The relationship between indoors/outdoors is a bridge in both eastern and western design. Both venerate the natural elements and OWIU sought to marry eastern philosophy around natural elements with a distinctly Californian landscape and palette. Moving water is a constant feature in the home. The sunroom was transformed into a built-in stream enclosed in glass to create the feeling of continuity between the residential and the wild. A koi pond wraps the entryway of the house punctuated by a minimalist Japanese rock garden and a small walkway meditative steps. The once curved pool was remade to be more seamless with the landscape so one can see the tree-lined hills from the luxury of water. From every window of the house, one can overlook water or trees or hills – the existing nature is as elemental to the design of the home as any other element.
In order to bring a natural element from Japan, they enlisted the help of their friends at Kuboki Tatami, a family-owned Tatami specialist working from Fukushima Prefecture since 1740. From this experience they started integrating tatami into their design elements. They wanted to represent this traditional craft in a modern application in their home by adding it to unexpected elements of the design. They lined their sunken pit living room in tatami, naturally adding warmth to the space as well as additional seating as many Asian cultures sit on the floor for casual socializing. The bed frame is also lined with a custom treated black tatami, adding a subtle texture and drama to the otherwise minimalist space.
Tea being an important practice of their daily ritual, the couple built a tea bar tonally and spatially apart from the kitchen. Framed by a textured marble stone, the centerpiece of the bar are the custom ceramic tiles by their friend Hashimoto Tomonari, a Japanese ceramic artist working in Shigaraki. The tiles are reminiscent of his larger works, using natural materials like rice and millet to create a unique iridescent marbled glaze.
Every detail of the house sparks a memory, a story, a reason – all giving the house an inherent lived-in warmth despite it being new. Characteristic of the couple, the decorative elements are a mix of travel finds, gifts from friends, special artisan pieces, as well as objects that simply bring joy and sentiment. Hanging prominently in their living room is a large vertical abstract painting made by the owner of the frame shop in Koreatown that Gunawan frequents.

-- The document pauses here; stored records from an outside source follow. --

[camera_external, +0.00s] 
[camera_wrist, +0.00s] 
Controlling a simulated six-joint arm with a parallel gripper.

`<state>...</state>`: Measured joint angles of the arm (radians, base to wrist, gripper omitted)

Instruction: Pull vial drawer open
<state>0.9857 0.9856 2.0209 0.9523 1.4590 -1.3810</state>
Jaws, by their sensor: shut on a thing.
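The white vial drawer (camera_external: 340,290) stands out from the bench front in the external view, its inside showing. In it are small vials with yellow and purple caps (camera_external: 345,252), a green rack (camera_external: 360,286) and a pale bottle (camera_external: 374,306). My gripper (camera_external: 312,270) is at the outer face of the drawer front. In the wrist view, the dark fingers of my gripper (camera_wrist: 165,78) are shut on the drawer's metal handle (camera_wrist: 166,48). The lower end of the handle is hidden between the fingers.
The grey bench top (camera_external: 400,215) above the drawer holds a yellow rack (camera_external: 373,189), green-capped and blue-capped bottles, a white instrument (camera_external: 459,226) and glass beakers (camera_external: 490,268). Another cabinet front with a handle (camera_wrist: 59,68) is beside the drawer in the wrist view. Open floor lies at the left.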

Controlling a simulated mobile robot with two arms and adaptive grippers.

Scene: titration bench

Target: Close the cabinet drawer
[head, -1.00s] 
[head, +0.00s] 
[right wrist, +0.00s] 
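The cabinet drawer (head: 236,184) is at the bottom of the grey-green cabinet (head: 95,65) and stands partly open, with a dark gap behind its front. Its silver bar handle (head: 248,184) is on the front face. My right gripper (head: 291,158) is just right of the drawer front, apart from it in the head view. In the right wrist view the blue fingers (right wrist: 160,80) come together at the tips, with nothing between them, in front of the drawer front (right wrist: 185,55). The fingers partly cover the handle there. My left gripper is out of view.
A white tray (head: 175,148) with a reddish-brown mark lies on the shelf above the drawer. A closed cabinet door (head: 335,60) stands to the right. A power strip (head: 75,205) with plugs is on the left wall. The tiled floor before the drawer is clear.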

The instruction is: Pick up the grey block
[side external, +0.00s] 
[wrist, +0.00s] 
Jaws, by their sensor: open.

Most fixtures are custom built by their construction company Inflexion Builds, built with careful attention to mold organically with the natural lines of the structure. A signature of the firm has become kitchens and countertops, making functional work and entertaining spaces. The countertops in both the kitchen and dining room bar are made for communal dining and active kitchen work. The dining room and kitchen are conveniently adjacent but use color and space compression to emotionally transition the rooms. The kitchen prominently features a high ceiling with glass windows maximizing natural light and highlighting the light wood lining the kitchen. The dining room features a dropped dark redwood paneled ceiling and a blackened wood bar to create a heavier tone in the room.
A consistent inspiration for OWIU’s design work has been ryokans, Japanese inns. The inspiration is less structural as it is in sentiment. Meant to be places of quiet retreat, highlighting a clear division between the world outside and the world within – OWIU has always thought of homes as sanctuary, a safe meditative space within cities. Their personal home does exactly this, hidden in the hills of Los Angeles and still minutes away from downtown.
When looking to build their own home they looked to build their own experiences, memories, and learned design philosophies into the existing bones of the structure. It’s in this marriage of legacy and intervention where OWIU finds its design sweet-spot. Their reimagining of the space is both a small prayer to the existing nature and the legacy of the architecture, dressed in their personal experience and the design principles that have formed their visual language.